DATASET EXTRACT:
....

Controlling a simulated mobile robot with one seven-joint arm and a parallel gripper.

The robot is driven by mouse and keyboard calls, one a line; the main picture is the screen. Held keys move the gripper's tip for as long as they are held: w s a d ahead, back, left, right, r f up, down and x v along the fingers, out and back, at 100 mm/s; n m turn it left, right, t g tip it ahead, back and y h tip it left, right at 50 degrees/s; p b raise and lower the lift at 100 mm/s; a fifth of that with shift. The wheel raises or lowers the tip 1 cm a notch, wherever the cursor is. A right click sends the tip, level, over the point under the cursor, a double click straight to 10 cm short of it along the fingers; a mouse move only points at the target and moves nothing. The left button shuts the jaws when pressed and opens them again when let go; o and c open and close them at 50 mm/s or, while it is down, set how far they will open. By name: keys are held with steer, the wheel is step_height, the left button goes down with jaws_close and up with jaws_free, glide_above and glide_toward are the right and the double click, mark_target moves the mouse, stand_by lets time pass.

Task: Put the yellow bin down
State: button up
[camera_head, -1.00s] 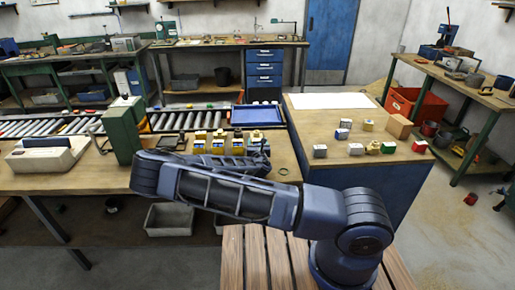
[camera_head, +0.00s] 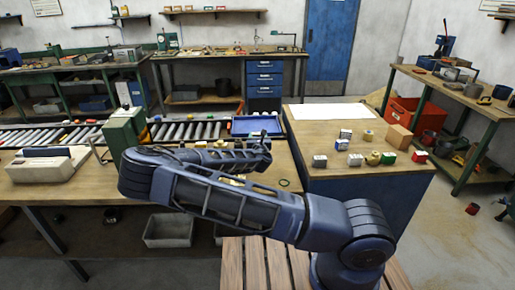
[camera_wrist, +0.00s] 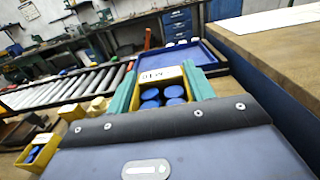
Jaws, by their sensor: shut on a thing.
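In the wrist view, my gripper (camera_wrist: 160,70) has its two teal fingers on either side of a yellow bin (camera_wrist: 161,76). The bin has a pale label on its far wall and several blue round-topped things inside. The gripper is shut on it. A blue tray (camera_wrist: 205,57) lies just beyond the bin; I cannot tell whether the bin touches anything below. In the head view, my arm hides the held bin, and the blue tray (camera_head: 256,126) shows behind the arm's end.
Another yellow bin (camera_wrist: 40,148) with blue contents stands at lower left in the wrist view. A roller conveyor (camera_wrist: 65,88) runs left of the tray. At right, a wooden-topped bench (camera_head: 330,175) carries several small boxes and a white sheet (camera_head: 332,112).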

....

WHAT THIS TASK INVOLVES:
Omit each picture, then return all of the listing exactly as it stands.

EXERCISE SOLUTION:
Controlling a simulated mobile robot with one seven-joint arm and a parallel gripper.

The robot is driven by mouse and keyboard calls, one a line; the main picture is the screen. Held keys move the gripper's tip for as long as they are held: w s a d ahead, back, left, right, r f up, down and x v along the fingers, out and back, at 100 mm/s; n m turn it left, right, t g tip it ahead, back and y h tip it left, right at 50 degrees/s; p b raise and lower the lift at 100 mm/s; a fifth of that with shift. The wheel raises or lowers the tip 1 cm a notch, wherever the cursor is. A right click sends the tip, level, over the point under the cursor, a double click straight to 10 cm short of it along the fingers; a mouse move only points at the target and moves nothing. The left button shuts the jaws when pressed and opens them again when let go; o and c open and close them at 50 mm/s or, while it is down, set how far they will open. By name: keys are held with steer, the wheel is step_height, the left button goes down with jaws_close and up with jaws_free, glide_above and glide_toward are the right and the double click, mark_target moves the mouse, stand_by lets time pass.

Task: Put the yellow bin down
State: button up
[camera_head, -1.00s] 
[camera_head, +0.00s] 
[camera_wrist, +0.00s] 
Jaws, by their sensor: shut on a thing.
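In the wrist view, my gripper (camera_wrist: 160,70) has its two teal fingers on either side of a yellow bin (camera_wrist: 161,76). The bin has a pale label on its far wall and several blue round-topped things inside. The gripper is shut on it. A blue tray (camera_wrist: 205,57) lies just beyond the bin; I cannot tell whether the bin touches anything below. In the head view, my arm hides the held bin, and the blue tray (camera_head: 256,126) shows behind the arm's end.
Another yellow bin (camera_wrist: 40,148) with blue contents stands at lower left in the wrist view. A roller conveyor (camera_wrist: 65,88) runs left of the tray. At right, a wooden-topped bench (camera_head: 330,175) carries several small boxes and a white sheet (camera_head: 332,112).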

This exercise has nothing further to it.